[What the exercise asks]
Print, exactly as written, every line from the first line of the records below through the line containing "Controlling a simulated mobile", and nothing further.

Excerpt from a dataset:
= = = = =
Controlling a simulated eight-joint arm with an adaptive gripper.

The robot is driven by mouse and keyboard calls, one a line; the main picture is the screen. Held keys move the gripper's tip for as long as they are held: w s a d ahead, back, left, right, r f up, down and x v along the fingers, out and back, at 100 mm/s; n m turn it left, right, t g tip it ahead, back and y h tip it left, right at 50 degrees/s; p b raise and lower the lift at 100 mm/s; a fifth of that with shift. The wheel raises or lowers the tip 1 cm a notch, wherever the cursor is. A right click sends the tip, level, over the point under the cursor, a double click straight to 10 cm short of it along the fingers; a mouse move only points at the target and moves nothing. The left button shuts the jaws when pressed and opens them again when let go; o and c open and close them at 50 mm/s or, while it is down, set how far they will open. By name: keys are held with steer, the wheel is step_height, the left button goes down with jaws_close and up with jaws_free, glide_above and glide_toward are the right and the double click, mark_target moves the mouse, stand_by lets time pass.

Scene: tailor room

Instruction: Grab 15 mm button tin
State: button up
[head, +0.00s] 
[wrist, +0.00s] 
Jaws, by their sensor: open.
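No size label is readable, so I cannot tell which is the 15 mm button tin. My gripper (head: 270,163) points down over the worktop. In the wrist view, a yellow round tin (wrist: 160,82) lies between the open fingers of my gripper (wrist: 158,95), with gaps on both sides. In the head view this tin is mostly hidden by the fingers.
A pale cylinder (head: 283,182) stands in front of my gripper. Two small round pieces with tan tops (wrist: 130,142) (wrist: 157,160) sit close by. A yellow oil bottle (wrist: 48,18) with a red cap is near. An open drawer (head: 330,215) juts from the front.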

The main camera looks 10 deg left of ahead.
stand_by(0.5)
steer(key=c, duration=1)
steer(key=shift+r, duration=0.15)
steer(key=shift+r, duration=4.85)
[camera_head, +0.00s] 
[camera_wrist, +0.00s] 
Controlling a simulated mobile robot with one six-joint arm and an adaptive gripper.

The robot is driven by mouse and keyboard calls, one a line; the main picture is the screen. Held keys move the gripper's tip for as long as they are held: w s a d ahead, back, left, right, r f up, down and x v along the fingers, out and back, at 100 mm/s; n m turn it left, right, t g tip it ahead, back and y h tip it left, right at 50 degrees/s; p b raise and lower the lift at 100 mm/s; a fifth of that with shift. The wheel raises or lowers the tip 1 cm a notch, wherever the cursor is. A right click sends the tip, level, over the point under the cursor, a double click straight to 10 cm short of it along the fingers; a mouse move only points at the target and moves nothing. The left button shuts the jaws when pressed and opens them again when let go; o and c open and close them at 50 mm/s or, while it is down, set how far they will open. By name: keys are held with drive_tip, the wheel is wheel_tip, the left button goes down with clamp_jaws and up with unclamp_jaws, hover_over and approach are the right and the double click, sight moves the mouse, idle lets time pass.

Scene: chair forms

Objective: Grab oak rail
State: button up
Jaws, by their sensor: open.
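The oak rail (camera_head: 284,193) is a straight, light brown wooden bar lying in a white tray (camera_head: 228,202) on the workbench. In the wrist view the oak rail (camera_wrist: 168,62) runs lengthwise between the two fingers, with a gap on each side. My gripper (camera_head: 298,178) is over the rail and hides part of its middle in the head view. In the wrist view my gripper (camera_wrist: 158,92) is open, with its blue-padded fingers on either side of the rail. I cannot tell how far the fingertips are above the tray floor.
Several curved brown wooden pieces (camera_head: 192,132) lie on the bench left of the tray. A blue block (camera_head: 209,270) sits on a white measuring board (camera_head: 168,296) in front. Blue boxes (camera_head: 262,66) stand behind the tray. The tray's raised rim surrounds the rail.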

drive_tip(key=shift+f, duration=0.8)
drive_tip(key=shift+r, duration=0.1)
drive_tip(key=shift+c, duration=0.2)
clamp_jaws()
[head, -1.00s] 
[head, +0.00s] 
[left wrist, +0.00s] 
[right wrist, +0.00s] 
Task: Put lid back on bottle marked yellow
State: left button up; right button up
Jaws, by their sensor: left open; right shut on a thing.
= = = = =
[Solution to this task]
Controlling a simulated eight-joint arm with an adaptive gripper.

The robot is driven by mouse and keyboard calls, one a line; the main picture is the screen. Held keys move the gripper's tip for as long as they are held: w s a d ahead, back, left, right, r f up, down and x v along the fingers, out and back, at 100 mm/s; n m turn it left, right, t g tip it ahead, back and y h tip it left, right at 50 degrees/s; p b raise and lower the lift at 100 mm/s; a fifth of that with shift. The wheel raises or lowers the tip 1 cm a notch, wherever the cursor is. A right click sends the tip, level, over the point under the cursor, a double click straight to 10 cm short of it along the fingers; a mouse move only points at the target and moves nothing. The left button shuts the jaws when pressed and opens them again when let go; o and c open and close them at 50 mm/s or, while it is down, set how far they will open. By name: keys are held with steer, the wheel is step_height, the left button goes down with jaws_close and up with jaws_free, glide_above and glide_toward are the right and the double click, mark_target moves the mouse, stand_by lets time pass.

Scene: tailor room

Instruction: Grab 15 mm button tin
State: button up
[head, +0.00s] 
[wrist, +0.00s] 
Jaws, by their sensor: open.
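No size label is readable, so I cannot tell which is the 15 mm button tin. My gripper (head: 270,163) points down over the worktop. In the wrist view, a yellow round tin (wrist: 160,82) lies between the open fingers of my gripper (wrist: 158,95), with gaps on both sides. In the head view this tin is mostly hidden by the fingers.
A pale cylinder (head: 283,182) stands in front of my gripper. Two small round pieces with tan tops (wrist: 130,142) (wrist: 157,160) sit close by. A yellow oil bottle (wrist: 48,18) with a red cap is near. An open drawer (head: 330,215) juts from the front.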

The main camera looks 10 deg left of ahead.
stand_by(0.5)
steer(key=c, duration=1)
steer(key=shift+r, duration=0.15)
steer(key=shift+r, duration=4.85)
[camera_head, +0.00s] 
[camera_wrist, +0.00s] 
Controlling a simulated mobile robot with one six-joint arm and an adaptive gripper.

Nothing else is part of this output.